We conclude that, through the language in section 1, the state's founders acknowledged that the people had rights that preexisted the formation of the Kansas government. There they listed several of these natural, inalienable rights—deliberately choosing language of the Declaration of Independence by a vote of 42 to 6. Included in that limited category is the right of personal autonomy, which includes the ability to control one's own body, to assert bodily integrity, and to exercise self determination. This right allows a woman to make her own decisions regarding her body, health, family formation, and family life—decisions that can include whether to continue a pregnancy. Although not absolute, this right is fundamental.

Accordingly, the State is prohibited from restricting this right unless it is doing so to further a compelling government interest and in a way that is narrowly tailored to that interest. And we thus join many other states' supreme courts that recognize a similar right under their particular constitutions.

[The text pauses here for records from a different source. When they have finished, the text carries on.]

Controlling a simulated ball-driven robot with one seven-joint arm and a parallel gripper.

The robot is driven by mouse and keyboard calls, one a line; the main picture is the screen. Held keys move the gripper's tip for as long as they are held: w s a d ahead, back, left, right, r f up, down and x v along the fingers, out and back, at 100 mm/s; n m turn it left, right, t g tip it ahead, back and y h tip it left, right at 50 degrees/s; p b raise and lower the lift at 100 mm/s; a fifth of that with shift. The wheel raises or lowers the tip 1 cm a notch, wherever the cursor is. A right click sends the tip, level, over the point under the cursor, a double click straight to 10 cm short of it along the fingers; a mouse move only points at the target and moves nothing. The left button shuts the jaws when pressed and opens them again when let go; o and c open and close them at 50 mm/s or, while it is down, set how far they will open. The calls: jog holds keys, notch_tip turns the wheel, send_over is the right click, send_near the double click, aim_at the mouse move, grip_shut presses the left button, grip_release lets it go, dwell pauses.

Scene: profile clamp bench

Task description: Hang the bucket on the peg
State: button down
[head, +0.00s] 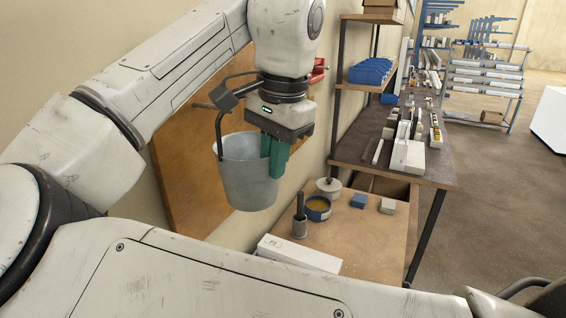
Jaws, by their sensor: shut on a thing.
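The grey metal bucket (240,178) hangs upright in the air in front of the wooden wall board. My gripper (274,160), with green fingers, points down at the bucket's right side. It is shut on the bucket, seemingly at its rim; the exact contact is hidden. The bucket is apart from the peg.
The wooden board (172,165) is on the wall behind the bucket. Below right is a low bench (370,235) with a blue-rimmed tin (318,208), a dark-handled tool in a cup (299,222), small blocks and a white box (298,255). A shelf unit (400,155) stands behind.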

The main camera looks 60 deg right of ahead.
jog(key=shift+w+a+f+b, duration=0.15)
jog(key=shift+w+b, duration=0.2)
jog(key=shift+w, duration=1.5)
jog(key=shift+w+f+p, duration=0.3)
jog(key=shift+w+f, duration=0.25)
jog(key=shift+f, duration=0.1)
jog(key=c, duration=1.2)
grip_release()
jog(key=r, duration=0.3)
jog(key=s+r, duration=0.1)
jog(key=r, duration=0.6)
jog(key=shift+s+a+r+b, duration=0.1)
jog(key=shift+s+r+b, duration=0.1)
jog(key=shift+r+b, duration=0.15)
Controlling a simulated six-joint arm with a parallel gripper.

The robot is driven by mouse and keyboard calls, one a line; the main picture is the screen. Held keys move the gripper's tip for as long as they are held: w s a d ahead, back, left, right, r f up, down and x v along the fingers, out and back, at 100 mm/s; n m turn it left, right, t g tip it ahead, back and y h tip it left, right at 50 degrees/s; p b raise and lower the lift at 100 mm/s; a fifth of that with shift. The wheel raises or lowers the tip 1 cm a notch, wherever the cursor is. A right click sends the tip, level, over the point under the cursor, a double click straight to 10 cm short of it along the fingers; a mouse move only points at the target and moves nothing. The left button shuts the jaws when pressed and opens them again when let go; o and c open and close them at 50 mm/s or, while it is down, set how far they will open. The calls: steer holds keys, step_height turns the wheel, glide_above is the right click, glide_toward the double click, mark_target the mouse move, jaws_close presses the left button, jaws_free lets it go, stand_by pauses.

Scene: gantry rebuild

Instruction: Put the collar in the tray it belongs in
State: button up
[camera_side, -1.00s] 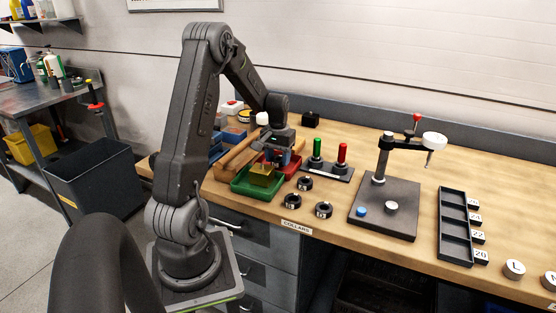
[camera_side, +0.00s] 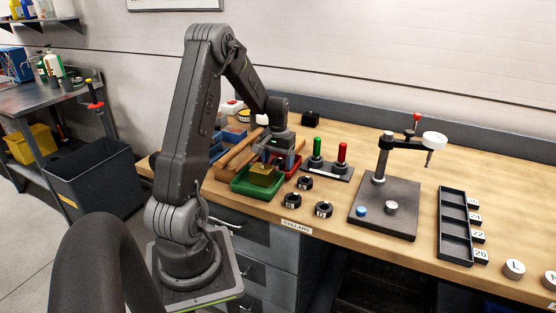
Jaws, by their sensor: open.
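Several small black collars lie on the bench: one collar (camera_side: 305,183) at the back, one (camera_side: 292,200) at the front left and one (camera_side: 323,210) at the front right. Their marks are too small to read. A green tray (camera_side: 240,188) stands to their left with a brass-yellow block (camera_side: 263,176) in it. A red tray (camera_side: 293,167) is partly hidden behind it. My gripper (camera_side: 277,165) is open above the green tray, over the yellow block. I cannot tell whether it touches the block. No collar is seen between its fingers.
A stand with green and red posts (camera_side: 328,169) is behind the collars. A dark fixture (camera_side: 385,222) with a swing arm stands right of them. A long black compartment tray (camera_side: 442,228) with number labels is further right. Bench between these is clear.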

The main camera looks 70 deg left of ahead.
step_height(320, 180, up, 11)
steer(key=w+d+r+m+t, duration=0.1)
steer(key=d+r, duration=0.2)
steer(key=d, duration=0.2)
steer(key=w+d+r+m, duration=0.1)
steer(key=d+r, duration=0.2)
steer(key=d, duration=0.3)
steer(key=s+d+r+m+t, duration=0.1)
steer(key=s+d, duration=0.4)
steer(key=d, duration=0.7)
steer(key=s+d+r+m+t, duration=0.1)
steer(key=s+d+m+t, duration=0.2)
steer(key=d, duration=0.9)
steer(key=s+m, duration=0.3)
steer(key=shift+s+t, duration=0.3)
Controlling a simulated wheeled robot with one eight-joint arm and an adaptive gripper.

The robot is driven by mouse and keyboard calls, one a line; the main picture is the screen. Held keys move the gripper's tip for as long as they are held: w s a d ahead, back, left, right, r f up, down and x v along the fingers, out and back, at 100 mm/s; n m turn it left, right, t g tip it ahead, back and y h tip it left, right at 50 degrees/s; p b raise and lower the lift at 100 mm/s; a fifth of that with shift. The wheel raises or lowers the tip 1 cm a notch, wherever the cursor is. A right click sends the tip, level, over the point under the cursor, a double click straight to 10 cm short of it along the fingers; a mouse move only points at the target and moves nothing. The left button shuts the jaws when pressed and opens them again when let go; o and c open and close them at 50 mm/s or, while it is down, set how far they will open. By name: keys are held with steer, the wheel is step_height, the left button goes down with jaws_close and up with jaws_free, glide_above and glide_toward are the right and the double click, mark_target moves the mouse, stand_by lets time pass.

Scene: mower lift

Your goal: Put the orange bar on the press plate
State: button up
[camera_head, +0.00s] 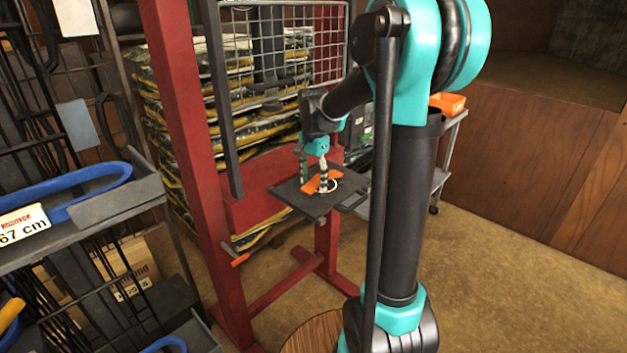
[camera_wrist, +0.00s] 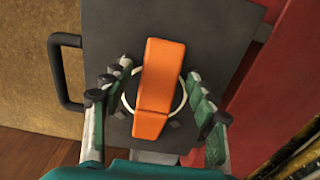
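The orange bar (camera_wrist: 160,85) lies across a white ring (camera_wrist: 182,98) marked on the dark press plate (camera_wrist: 215,35). In the head view the bar (camera_head: 312,185) also shows on the plate (camera_head: 307,204), partly hidden by my fingers. My gripper (camera_head: 314,187) is low over the plate. In the wrist view my gripper (camera_wrist: 159,72) is open, with one finger on each side of the bar and a gap on both sides. The bar appears to rest on the plate.
The red press frame (camera_head: 185,130) with a wire mesh guard (camera_head: 300,50) stands around the plate. A dark handle (camera_wrist: 62,75) sticks out at the plate's edge. A rack with blue parts (camera_head: 100,190) stands at left, and an orange bin (camera_head: 447,103) is on a cart behind.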

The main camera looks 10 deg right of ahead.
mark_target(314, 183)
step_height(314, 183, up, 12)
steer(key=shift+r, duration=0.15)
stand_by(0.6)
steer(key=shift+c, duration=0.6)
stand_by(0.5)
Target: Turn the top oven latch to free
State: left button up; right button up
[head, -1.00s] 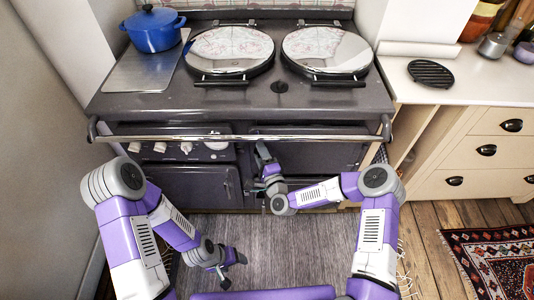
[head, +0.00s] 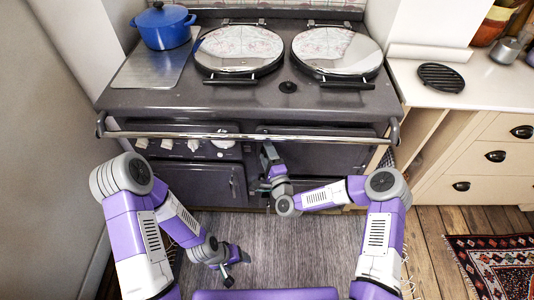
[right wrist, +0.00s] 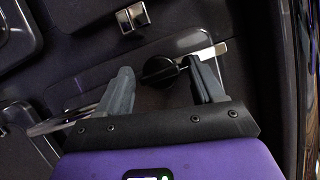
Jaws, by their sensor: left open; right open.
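The dark range oven (head: 330,112) has a closed upper right door (head: 318,152) and a lower left door (head: 202,183) in the head view. My right gripper (head: 267,158) is at the left edge of the upper right door, hiding the latch there. In the right wrist view, a black latch knob (right wrist: 160,69) with a pale metal bar (right wrist: 212,53) lies between the open fingers of my right gripper (right wrist: 159,66). My left gripper (head: 235,268) is open and empty, low over the floor.
A steel rail (head: 200,135) runs across the oven front above the doors. A silver catch (right wrist: 133,17) shows beyond my right gripper. Several control knobs (head: 193,144) are at the left. A blue pot (head: 164,26) stands on the top. Cream drawers (head: 480,155) stand right.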

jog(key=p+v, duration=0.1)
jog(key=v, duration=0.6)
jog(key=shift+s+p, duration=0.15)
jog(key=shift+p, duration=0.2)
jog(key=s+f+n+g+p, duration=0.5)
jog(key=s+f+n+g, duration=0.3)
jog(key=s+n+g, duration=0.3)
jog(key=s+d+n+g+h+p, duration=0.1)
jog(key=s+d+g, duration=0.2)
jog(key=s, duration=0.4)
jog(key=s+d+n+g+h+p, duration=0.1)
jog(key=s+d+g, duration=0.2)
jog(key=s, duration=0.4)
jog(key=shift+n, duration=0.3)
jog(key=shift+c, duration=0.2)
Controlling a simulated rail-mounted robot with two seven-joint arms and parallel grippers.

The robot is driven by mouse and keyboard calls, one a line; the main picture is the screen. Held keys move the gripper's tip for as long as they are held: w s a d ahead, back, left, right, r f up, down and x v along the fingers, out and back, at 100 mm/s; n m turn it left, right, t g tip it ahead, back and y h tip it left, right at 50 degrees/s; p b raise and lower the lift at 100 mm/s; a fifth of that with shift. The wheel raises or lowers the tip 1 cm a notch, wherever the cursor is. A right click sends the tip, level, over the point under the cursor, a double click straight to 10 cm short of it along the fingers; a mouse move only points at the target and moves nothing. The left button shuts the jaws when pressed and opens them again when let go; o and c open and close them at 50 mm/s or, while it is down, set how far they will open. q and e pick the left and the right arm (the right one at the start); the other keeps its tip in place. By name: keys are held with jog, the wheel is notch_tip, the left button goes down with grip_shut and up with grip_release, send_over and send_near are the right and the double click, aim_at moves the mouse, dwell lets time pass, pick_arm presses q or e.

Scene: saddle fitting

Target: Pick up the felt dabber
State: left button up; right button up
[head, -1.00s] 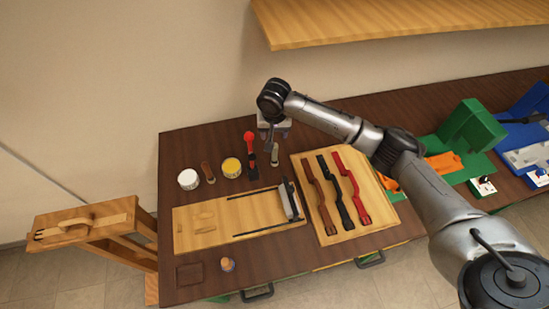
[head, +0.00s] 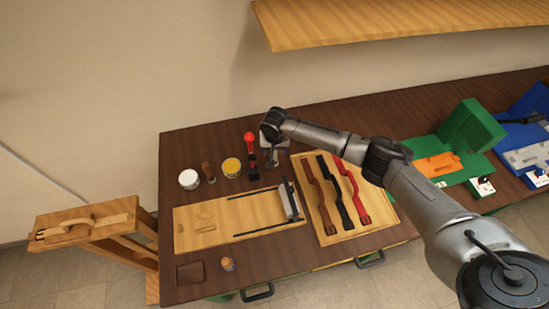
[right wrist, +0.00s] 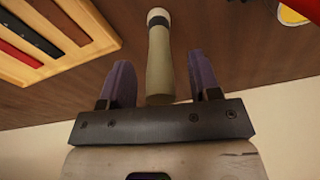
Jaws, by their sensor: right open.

Finally, we conclude that the plaintiffs Herbert C. Hodes, M.D., Traci Lynn Nauser, M.D., and Hodes & Nauser, MDs, P.A. (Doctors) have shown they are substantially likely to ultimately prevail on their claim that Senate Bill 95 violates these principles by severely limiting access to the safest procedure for second-trimester abortions. As a result, we affirm the trial court's injunction temporarily enjoining the enforcement of S.B. 95 and remand to that court for full resolution on the merits.

Biles, J. concurred

But to be clear from the outset, I join the other members of this court who unanimously agree section 1 of the Kansas Constitution Bill of Rights provides all Kansans, including pregnant women, with state-based, judicially enforceable protections against unwarranted government intrusion. Some cast this as a right to abortion, others as a limitation on state police powers, but the bottom line is the same: those challenging government conduct as an unlawful restriction on their protected section 1 interests may do so in a Kansas courtroom. The difference in our approaches is the standard used to measure where our state Constitution draws the line...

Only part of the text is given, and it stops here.